No sé si esa calabaza se cortó con una sierra mecánica y se repartió entre los asistentes para que la convirtieran en cabello de ángel, sopitas de color naranja o trocearla en un buen cocido de garbanzos y habichuelas porque empezó a diluviar y hubo que poner pies en polvorosa. En el camino de vuelta, pensaba en lo mucho que ha dado de sí una calabaza a la historia de la humanidad, desde servir de vasija en la que se cocieron- sin agua- los primeros guisos, allá por el neolítico y antes de que la arcilla la sustituyera como instrumento de cocción, las terroríficas calabazas del Halloween más comercial made in USA, hasta preparar esa delicia con ese nombre tan delicado y etéreo llamada cabello de ángel.
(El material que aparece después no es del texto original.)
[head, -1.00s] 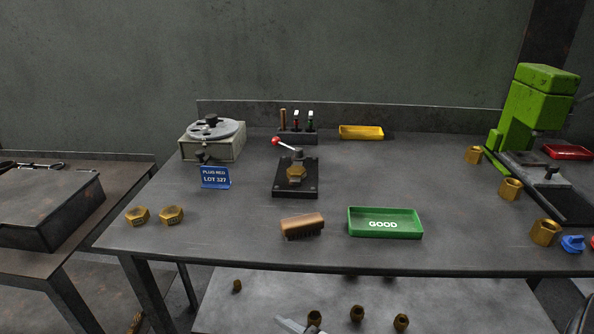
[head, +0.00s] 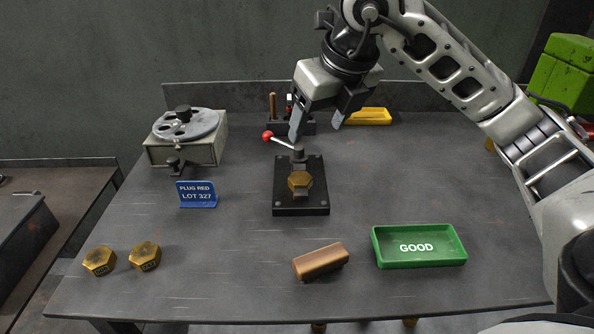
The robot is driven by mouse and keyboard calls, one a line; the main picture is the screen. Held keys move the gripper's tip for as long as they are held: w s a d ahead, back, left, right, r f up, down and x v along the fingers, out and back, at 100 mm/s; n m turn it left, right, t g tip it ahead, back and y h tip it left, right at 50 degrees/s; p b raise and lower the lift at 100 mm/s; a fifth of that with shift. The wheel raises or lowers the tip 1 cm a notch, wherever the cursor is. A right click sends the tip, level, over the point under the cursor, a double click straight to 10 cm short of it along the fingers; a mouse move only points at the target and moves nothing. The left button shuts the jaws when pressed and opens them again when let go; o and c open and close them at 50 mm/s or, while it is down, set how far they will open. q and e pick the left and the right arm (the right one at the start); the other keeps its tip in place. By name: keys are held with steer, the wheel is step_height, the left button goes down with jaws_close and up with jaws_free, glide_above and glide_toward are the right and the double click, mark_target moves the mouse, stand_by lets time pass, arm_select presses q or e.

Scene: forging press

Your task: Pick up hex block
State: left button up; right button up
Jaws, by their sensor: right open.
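A brass hex block (head: 300,182) sits in the black clamp fixture (head: 314,207) in the middle of the table. The fixture's lever with a red knob (head: 267,136) points to the left. Two more brass hex blocks lie at the front left, one (head: 99,261) beside the other (head: 145,256). My right gripper (head: 315,132) is open and empty, pointing down above and behind the fixture, apart from the hex block. It hides part of the tool rack behind. My left gripper is not in view.
A green GOOD tray (head: 418,262) and a brown brush (head: 321,261) are at the front. A blue LOT 327 sign (head: 197,195) and a grey round-topped device (head: 186,142) stand left. The green press (head: 562,78) is far right.

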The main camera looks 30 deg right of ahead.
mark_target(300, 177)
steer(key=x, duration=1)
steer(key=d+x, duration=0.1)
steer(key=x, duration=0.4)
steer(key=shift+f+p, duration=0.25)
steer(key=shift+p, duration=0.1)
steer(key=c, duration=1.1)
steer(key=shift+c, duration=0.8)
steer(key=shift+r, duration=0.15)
Recuerdo, entre el paisaje casi otoñal del Vallés Oriental, las tortas de alma de Calanda como uno de los dulces más sabrosos de mi juventud- divino tesoro-, els pastissets de Tortosa que aún fríen en abundante aceite D.O. Siurana, las morcillas de Extremadura con calabaza, las simples rodajitas de calabaza y fruta seca que mi madre ponía al horno para acompañar algún pollo, los buñuelitos, los purés. Todo cosas útiles, nada de ñoñerías, nada de carrozas. Quien bien te quiera, te dará de comer. No hay más.
Risotto de calabaza, espárragos trigueros y perlas de trufa.
Con las manos vacías y sin curcubitácea alguna, me presenté en la puerta de mi amigo Sergio, un arquitecto que quiere ser cocinero, apicultor, animador en 3D, criador de tencas, cantante de ópera, fabricante de cestos de mimbre y columpios de madera para su hija, campesino entre los girasoles, sosteniblemente risueño y artífice de un mundo sin pesticidas. Él me enseñó como colgaban de una pérgola las calabazas con formas más extrañas que he visto jamás, cómo se retorcían y se mantenían suspendidas en el aire piezas que debían pesar no menos de 3 kilos.
Imagen Ana Ron.
Me dio dos de ellas y, sin embargo, sé que me sigue queriendo.